**Exercise description:**
Repeat the line that contains "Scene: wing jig", the line that contains "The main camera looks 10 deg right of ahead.", and all lines between them, exactly and with no other lines.
━━━ Given information
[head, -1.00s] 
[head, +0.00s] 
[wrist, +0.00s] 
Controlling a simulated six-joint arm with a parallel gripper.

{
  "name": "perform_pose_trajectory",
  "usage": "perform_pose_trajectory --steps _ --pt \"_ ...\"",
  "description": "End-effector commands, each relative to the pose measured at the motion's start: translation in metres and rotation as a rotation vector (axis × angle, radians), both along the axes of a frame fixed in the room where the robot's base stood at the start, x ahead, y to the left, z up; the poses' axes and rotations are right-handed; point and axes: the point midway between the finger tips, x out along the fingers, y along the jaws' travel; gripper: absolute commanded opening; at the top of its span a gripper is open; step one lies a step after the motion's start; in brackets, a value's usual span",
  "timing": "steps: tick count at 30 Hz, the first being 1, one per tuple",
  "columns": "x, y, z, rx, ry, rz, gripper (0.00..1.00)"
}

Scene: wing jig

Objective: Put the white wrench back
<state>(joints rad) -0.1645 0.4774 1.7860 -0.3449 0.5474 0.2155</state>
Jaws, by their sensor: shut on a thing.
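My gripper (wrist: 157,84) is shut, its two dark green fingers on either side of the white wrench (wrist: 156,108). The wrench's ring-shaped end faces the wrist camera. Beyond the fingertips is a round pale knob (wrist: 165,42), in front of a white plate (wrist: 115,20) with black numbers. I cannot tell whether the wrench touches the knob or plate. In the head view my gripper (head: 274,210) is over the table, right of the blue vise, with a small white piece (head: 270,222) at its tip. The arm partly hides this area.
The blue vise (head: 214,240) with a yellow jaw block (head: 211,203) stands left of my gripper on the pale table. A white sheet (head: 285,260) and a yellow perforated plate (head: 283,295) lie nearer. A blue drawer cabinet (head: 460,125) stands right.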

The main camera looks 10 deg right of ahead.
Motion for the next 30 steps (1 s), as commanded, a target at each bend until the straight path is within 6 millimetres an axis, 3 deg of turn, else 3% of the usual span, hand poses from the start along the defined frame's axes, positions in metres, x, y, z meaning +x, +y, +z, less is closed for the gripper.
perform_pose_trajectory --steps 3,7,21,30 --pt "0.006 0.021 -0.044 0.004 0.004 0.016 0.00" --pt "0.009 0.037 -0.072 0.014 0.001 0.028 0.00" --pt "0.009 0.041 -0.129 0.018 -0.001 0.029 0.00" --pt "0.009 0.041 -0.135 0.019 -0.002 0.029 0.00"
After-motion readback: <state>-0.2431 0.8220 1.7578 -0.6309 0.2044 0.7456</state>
━━━━━━
**The completed task:**
Scene: wing jig

Objective: Put the white wrench back
<state>(joints rad) -0.1645 0.4774 1.7860 -0.3449 0.5474 0.2155</state>
Jaws, by their sensor: shut on a thing.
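My gripper (wrist: 157,84) is shut, its two dark green fingers on either side of the white wrench (wrist: 156,108). The wrench's ring-shaped end faces the wrist camera. Beyond the fingertips is a round pale knob (wrist: 165,42), in front of a white plate (wrist: 115,20) with black numbers. I cannot tell whether the wrench touches the knob or plate. In the head view my gripper (head: 274,210) is over the table, right of the blue vise, with a small white piece (head: 270,222) at its tip. The arm partly hides this area.
The blue vise (head: 214,240) with a yellow jaw block (head: 211,203) stands left of my gripper on the pale table. A white sheet (head: 285,260) and a yellow perforated plate (head: 283,295) lie nearer. A blue drawer cabinet (head: 460,125) stands right.

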The main camera looks 10 deg right of ahead.

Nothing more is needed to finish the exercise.